Farris has been clean and thriving without substances for 14 years in April. He bitterly fought and struggled with addiction for many years, even well after he wrote “Gypsy Lullaby”. Once he finally explored and investigated the reasons why he was hooked, he was able to begin a whole new journey as a liberated person independent of addiction.
Indeed, it has been a wild, unpredictable, and wildly exhilarating ride for Mike Farris, on the cusp of releasing his newest music, The Sound of Muscle Shoals. The album is a continuance of Farris’ flirtation with many musical influences, the joys of a man who has retained the wondrous curiosity of the inner child on the school bus, forever mesmerized by the independence of the airwaves.
“I think there are some great musical moments on it,” said Farris. “I think that the musicianship is good. There is a lot to love about the Muscle Shoals area. Muscle Shoals still has its roots grounded, and I feel like that’s where I needed to be to be making my kind of music these days. My surroundings have a great effect on me. It feels like some kind of magical and deep vortex.”
“Ease On” is Farris’ attempt to reconcile all of the emotional sentiments that coming home triggers and entails. “It is hard to look back when there is so much life in front of you,” said Farris. “But this song is different because it represents a cathartic time, the point where it is okay to go home. It made me understand just how dedicated and caring my mom was and how hard it was for her trying to raise us while she was carrying the whole world on her back.”

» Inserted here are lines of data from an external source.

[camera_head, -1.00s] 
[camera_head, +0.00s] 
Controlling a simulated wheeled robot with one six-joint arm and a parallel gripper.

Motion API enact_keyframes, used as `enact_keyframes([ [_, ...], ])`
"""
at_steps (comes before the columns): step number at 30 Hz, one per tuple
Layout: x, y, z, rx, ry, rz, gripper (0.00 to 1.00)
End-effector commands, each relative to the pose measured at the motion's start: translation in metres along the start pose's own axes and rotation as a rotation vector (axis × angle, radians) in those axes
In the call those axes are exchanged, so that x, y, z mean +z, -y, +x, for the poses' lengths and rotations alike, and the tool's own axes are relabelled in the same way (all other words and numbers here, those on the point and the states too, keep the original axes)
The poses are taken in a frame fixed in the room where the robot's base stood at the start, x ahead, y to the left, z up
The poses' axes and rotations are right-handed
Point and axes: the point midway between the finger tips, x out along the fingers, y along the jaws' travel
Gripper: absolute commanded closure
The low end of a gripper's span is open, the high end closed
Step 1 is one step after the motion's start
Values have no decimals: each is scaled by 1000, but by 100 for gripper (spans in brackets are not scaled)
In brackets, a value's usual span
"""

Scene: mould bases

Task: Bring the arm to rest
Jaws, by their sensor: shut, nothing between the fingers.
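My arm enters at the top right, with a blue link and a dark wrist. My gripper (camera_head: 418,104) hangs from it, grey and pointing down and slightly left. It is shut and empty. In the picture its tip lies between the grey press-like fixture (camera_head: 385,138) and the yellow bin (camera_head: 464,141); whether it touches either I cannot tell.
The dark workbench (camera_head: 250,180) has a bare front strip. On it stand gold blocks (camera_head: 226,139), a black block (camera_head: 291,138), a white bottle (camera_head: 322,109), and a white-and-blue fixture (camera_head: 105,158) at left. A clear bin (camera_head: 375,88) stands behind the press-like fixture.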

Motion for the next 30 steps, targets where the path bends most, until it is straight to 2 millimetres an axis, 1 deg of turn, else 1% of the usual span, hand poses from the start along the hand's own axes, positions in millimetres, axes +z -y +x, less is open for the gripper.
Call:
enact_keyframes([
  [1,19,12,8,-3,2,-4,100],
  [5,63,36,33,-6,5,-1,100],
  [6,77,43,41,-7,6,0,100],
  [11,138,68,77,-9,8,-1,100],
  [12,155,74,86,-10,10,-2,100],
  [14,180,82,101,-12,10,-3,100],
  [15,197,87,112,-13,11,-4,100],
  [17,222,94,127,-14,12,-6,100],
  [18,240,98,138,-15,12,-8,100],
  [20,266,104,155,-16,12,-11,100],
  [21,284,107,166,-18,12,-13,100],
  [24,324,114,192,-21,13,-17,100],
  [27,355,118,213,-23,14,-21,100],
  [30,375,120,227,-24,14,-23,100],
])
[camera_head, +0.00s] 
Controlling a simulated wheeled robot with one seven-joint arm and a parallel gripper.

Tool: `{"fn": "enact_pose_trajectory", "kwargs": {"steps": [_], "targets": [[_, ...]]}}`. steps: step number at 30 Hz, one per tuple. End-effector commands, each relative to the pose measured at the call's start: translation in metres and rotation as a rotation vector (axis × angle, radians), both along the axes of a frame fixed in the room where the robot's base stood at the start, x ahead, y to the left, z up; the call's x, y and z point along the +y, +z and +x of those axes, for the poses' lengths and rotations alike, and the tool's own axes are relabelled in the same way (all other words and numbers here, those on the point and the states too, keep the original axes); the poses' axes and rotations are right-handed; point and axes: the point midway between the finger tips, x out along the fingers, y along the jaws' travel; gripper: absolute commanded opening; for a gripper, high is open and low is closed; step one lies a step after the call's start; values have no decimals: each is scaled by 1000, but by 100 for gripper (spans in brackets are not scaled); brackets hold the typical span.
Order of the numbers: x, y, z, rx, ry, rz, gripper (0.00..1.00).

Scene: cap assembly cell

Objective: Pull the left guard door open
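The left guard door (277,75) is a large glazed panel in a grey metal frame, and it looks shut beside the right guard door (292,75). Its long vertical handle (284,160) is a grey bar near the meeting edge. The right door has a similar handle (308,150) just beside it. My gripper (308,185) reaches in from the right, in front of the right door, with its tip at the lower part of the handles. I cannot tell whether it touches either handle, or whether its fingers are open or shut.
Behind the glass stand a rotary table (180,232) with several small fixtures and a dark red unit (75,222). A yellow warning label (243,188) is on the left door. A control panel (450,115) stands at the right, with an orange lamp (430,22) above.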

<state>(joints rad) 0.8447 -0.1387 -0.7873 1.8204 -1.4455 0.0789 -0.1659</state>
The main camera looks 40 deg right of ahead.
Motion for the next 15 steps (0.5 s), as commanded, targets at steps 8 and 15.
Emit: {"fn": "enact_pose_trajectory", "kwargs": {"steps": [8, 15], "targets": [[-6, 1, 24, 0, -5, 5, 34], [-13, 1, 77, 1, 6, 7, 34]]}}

In “Bright Lights”, Mike Farris reminds listeners, and perhaps even himself, that everything in life takes a toll, that emotional ups and downs are always a part of the story, and that it is okay to have compassion for all of life’s hard times. Perhaps the most agonizing toll, he said, comes when we don’t live up to the expectations that we set for ourselves.

“The song shows what’s behind the curtain,” said Farris. “People don’t know how you got here, how hard it was… Sometimes, life ain’t always what it seems to be. That was a tough song to get through for a while… When I came back in 2005 and was trying to get and stay clean, I was too scared to work. I didn’t sing a note for two years.”
There is a singular pressure to songwriting that could leace even the most experienced singer-songwriters drained. It isn’t always enjoyable, but sometimes, it is a miraculously unobstructed occurrence.
“Sunset Road” is one of those songs that fell out on the paper and seemed to write itself,” said Farris. “It’s like I was being shoved to the side, and something subconscious, God, whatever, it was taking the pen… It’s about how we are losing precious time and energy worrying and losing the present through worrying. It is one of those songs that has shown up and prepared me for a way. One of those really beautiful moments when God allowed me to go to the top of the mountain and see the view. We are made and built for the valley.”
The Sound of Muscle Shoals is the dynamic expression of an artist who long ago realized that knowing the road to avoid is as important as the road to take. Farris’ road has taken him to northern Alabama and deposited him back to the sacred comfort of the Tennessee soil. Indeed, there was a period in Farris’ life when he lived in New York City, the stage in which his demons engorged beyond control, and he was caught in an absolutely unmanageable swamp of drugs. That’s the time when he felt the most stuck. Now, however, he’s feeling the downright opposite.
“At 57, I am settled in,” said Mike Farris. “I am open to new things personally and musically. Everything keeps blossoming into this more beautiful thing. Suddenly, all of these musical influences have converged. Rock. Blues. Country. Gospel. Soul. They have all learned to play together on The Sound of Muscle Shoals.”